# What is asked:
Copy all of the material below exactly.

>> START Supplied data

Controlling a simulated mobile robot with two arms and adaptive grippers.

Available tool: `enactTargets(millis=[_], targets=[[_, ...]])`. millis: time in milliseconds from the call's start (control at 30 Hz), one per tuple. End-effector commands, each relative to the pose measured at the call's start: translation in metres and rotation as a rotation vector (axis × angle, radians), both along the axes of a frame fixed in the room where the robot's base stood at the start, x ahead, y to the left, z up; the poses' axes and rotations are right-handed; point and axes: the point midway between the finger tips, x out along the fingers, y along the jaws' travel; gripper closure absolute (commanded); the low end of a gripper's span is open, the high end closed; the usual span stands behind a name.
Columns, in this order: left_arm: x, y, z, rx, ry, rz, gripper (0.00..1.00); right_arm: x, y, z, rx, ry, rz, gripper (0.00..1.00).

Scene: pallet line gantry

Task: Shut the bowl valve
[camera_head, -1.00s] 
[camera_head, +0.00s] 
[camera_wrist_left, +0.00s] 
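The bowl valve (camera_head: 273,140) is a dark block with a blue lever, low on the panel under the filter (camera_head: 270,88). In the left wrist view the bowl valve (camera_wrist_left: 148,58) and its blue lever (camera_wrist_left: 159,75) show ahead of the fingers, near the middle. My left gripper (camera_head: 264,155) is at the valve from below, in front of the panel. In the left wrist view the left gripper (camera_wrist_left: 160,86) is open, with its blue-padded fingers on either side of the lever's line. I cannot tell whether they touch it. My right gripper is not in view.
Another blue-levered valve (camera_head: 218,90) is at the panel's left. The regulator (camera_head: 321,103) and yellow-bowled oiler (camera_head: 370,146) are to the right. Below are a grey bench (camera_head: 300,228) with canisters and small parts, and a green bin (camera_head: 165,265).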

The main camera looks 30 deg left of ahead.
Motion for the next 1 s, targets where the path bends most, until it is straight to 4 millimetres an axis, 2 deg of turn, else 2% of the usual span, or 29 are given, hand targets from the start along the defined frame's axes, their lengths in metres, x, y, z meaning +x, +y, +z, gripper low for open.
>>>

>> END Supplied data

# Reply:
Controlling a simulated mobile robot with two arms and adaptive grippers.

Available tool: `enactTargets(millis=[_], targets=[[_, ...]])`. millis: time in milliseconds from the call's start (control at 30 Hz), one per tuple. End-effector commands, each relative to the pose measured at the call's start: translation in metres and rotation as a rotation vector (axis × angle, radians), both along the axes of a frame fixed in the room where the robot's base stood at the start, x ahead, y to the left, z up; the poses' axes and rotations are right-handed; point and axes: the point midway between the finger tips, x out along the fingers, y along the jaws' travel; gripper closure absolute (commanded); the low end of a gripper's span is open, the high end closed; the usual span stands behind a name.
Columns, in this order: left_arm: x, y, z, rx, ry, rz, gripper (0.00..1.00); right_arm: x, y, z, rx, ry, rz, gripper (0.00..1.00).

Scene: pallet line gantry

Task: Shut the bowl valve
[camera_head, -1.00s] 
[camera_head, +0.00s] 
[camera_wrist_left, +0.00s] 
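The bowl valve (camera_head: 273,140) is a dark block with a blue lever, low on the panel under the filter (camera_head: 270,88). In the left wrist view the bowl valve (camera_wrist_left: 148,58) and its blue lever (camera_wrist_left: 159,75) show ahead of the fingers, near the middle. My left gripper (camera_head: 264,155) is at the valve from below, in front of the panel. In the left wrist view the left gripper (camera_wrist_left: 160,86) is open, with its blue-padded fingers on either side of the lever's line. I cannot tell whether they touch it. My right gripper is not in view.
Another blue-levered valve (camera_head: 218,90) is at the panel's left. The regulator (camera_head: 321,103) and yellow-bowled oiler (camera_head: 370,146) are to the right. Below are a grey bench (camera_head: 300,228) with canisters and small parts, and a green bin (camera_head: 165,265).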

The main camera looks 30 deg left of ahead.
Motion for the next 1 s, targets where the path bends most, until it is straight to 4 millimetres an axis, 2 deg of turn, else 2% of the usual span, or 29 are given, hand targets from the start along the defined frame's axes, their lengths in metres, x, y, z meaning +x, +y, +z, gripper low for open.
>>>

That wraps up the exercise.